- _Aim of the exercise_
Leave the pictures out, and output exactly the lines from the one containing "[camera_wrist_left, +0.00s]" through the one containing "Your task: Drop".

- _Data excerpt_
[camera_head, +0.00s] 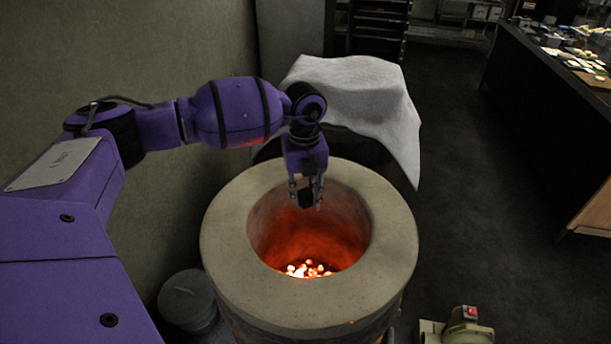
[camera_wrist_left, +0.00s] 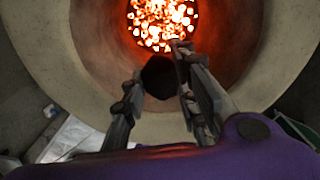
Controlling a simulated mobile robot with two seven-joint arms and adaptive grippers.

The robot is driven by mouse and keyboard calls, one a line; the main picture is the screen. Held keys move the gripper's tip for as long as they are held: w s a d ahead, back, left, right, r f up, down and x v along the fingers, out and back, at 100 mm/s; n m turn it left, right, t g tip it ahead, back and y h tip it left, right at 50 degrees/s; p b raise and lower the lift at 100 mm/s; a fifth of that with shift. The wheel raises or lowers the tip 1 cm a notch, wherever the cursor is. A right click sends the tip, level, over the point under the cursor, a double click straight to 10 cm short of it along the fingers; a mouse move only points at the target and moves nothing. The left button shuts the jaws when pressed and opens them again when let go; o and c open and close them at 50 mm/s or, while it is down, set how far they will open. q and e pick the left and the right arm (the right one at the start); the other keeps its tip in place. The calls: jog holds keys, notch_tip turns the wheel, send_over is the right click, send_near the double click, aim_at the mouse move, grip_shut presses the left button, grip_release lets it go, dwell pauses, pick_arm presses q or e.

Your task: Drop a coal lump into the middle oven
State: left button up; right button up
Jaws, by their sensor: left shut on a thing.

- _Task result_
[camera_wrist_left, +0.00s] 
Controlling a simulated mobile robot with two seven-joint arms and adaptive grippers.

The robot is driven by mouse and keyboard calls, one a line; the main picture is the screen. Held keys move the gripper's tip for as long as they are held: w s a d ahead, back, left, right, r f up, down and x v along the fingers, out and back, at 100 mm/s; n m turn it left, right, t g tip it ahead, back and y h tip it left, right at 50 degrees/s; p b raise and lower the lift at 100 mm/s; a fifth of that with shift. The wheel raises or lowers the tip 1 cm a notch, wherever the cursor is. A right click sends the tip, level, over the point under the cursor, a double click straight to 10 cm short of it along the fingers; a mouse move only points at the target and moves nothing. The left button shuts the jaws when pressed and opens them again when let go; o and c open and close them at 50 mm/s or, while it is down, set how far they will open. q and e pick the left and the right arm (the right one at the start); the other keeps its tip in place. The calls: jog holds keys, notch_tip turns the wheel, send_over is the right click, send_near the double click, aim_at the mouse move, grip_shut presses the left button, grip_release lets it go, dwell pauses, pick_arm presses q or e.

Your task: Drop a coal lump into the middle oven

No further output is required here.